Oggi, sabato 15 ottobre, il tuo amato Napoli, giocherà alle 15 allo stadio San Paolo. Un orario insolito che ti avrebbe creato non pochi problemi per riuscire a conciliare passione e lavoro: il sabato è la giornata di cartello per gli autolavaggi e, di certo, non sarebbe stato facile riuscire a svincolarti dagli oneri lavorativi, ma, alla fine, l’amore per la tua squadra, avrebbe vinto anche oggi, perché vinceva sempre.
Così è stato anche quel sabato di maggio, quando sei andato a Roma per sperare di vincere la Coppa Italia e, invece, ti sei trovato inaspettatamente costretto a giocare una partita che è durata 52 giorni e che, alla fine, hai perso.
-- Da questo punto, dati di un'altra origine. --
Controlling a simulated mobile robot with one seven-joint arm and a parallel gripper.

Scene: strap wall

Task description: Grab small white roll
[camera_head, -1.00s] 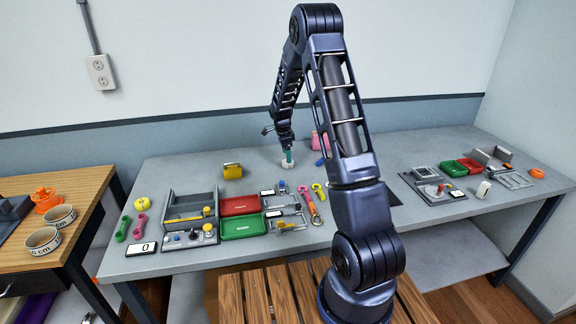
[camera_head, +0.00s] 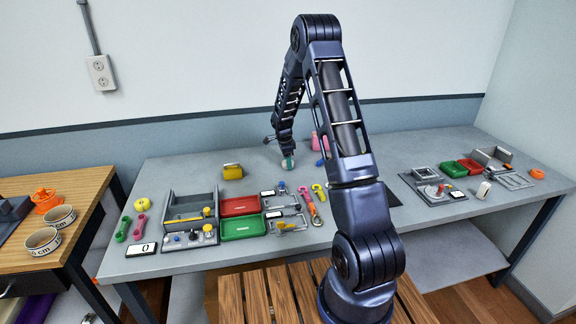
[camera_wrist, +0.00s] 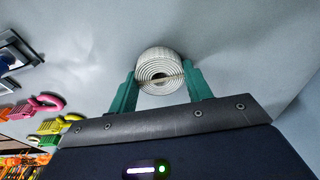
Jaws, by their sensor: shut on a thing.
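The small white roll (camera_wrist: 160,66) is a spiral-wound cylinder in the wrist view, with its round end facing the camera. The green fingers of my gripper (camera_wrist: 160,84) stand on both sides of it, shut on it. In the head view my gripper (camera_head: 288,163) is low over the back middle of the grey table (camera_head: 180,168). The roll shows there only as a small pale bit (camera_head: 288,168), mostly hidden by the fingers. I cannot tell whether the roll touches the table.
Red (camera_head: 240,206) and green (camera_head: 241,226) trays lie nearer the front. The back left tabletop is clear.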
Perché giocavi contro il più sleale dei nemici, perché eri andato allo stadio per tifare e non ti aspettavi, di certo, di beccarti un proiettile.
È un paradosso grande per un ragazzo di Scampia, essere ridotto in fin di vita in un agguato avvenuto a Roma, nel segno dei valori malati insorti intorno al calcio.
Un’anomalia che abbatte tanti luoghi comuni, ma tanti di più sono quelli che, da quando non ci sei più, la tua instancabile madre, ha sradicato da tante coscienze che ha incontrato.
È incredibile quello che sta accadendo nel segno del tuo nome e del tuo ricordo, così come lo è la forza che le persone che si radunano intorno al tuo volto sono capaci di attingere dal tuo sorriso, dal quale trapela tutto il tuo grande e vibrante attaccamento alla vita.
Volevi vivere e hai lottato con tutte le tue forze per rimanere aggrappato a quel brandello di vita. Dovevi vivere, perché nessuno merita di pagare con la vita il desiderio di inseguire una passione.
Se tu fossi ancora in vita, oggi, si disputerebbe una partita ad alto rischio. L’aspetto più triste di questa brutta storia è proprio questo: la tua morte non è valsa a ripristinare la pace tra le tifoserie di Napoli e Roma, ma ha inasprito ancora di più i toni di un botta e risposta che dura da anni e che di scontri e scene violente ne ha generate già fin troppe. Il prezzo più alto, in questa cieca ed insensata guerra tra bifolchi, lo hai pagato tu. Eppure non è abbastanza. Quell’odio non sembra volersi sedare.
Ti prendono in giro, quei signori che si decantano “tifosi romanisti”, perché oggi non sarai allo stadio, incapaci di comprendere quanto si sbagliano.
Anche ora che sei un angelo non ti perdi una partita.
Però, ora che sei un angelo, puoi parlare a quei cuori pieni di odio per sussurrargli quel “mai più” che pronunciato dalla voce della tua anima, assume un valore ben più solenne.